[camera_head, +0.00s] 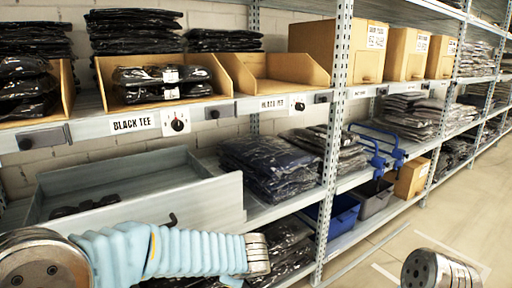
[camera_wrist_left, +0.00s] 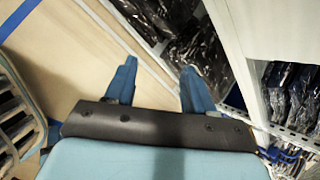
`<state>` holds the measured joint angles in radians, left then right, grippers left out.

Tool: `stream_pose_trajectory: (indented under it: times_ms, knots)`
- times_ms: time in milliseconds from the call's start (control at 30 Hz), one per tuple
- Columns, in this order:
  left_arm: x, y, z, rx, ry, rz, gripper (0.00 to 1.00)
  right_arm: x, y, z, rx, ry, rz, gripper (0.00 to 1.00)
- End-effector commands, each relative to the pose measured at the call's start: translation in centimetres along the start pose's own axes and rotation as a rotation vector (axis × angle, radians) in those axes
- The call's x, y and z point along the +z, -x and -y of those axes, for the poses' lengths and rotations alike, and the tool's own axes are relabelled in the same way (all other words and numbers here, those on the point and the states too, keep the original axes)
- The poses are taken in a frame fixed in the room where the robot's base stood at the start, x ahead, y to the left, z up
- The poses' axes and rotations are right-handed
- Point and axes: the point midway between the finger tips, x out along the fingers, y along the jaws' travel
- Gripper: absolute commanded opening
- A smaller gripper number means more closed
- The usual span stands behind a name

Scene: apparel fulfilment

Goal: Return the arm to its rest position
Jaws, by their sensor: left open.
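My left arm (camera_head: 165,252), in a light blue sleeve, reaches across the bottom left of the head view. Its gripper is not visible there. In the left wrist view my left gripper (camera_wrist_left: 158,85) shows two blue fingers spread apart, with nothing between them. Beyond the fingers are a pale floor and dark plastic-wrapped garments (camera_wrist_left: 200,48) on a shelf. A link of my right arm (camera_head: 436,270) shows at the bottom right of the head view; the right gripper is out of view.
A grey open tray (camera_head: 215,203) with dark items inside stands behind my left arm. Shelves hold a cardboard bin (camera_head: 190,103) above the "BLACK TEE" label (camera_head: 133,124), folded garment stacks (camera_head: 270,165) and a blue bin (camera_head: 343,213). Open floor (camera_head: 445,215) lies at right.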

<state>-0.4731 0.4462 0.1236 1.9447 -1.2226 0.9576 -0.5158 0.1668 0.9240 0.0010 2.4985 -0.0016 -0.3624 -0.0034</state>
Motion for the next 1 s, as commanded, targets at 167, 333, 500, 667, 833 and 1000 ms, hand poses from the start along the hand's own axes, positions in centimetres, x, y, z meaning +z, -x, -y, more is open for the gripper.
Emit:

----------

Task requirements:
Return each line that includes "from".

Written response:
- times_ms: time in milliseconds from the call's start (control at 30 Hz), one per tuple
Motion for the next 1 s, as commanded, targets at 167, 333, 500, 667, 833 and 1000 ms, hand poses from the start along the hand's own axes, positions in centimetres, x, y, z meaning +z, -x, -y, more is open for the gripper.

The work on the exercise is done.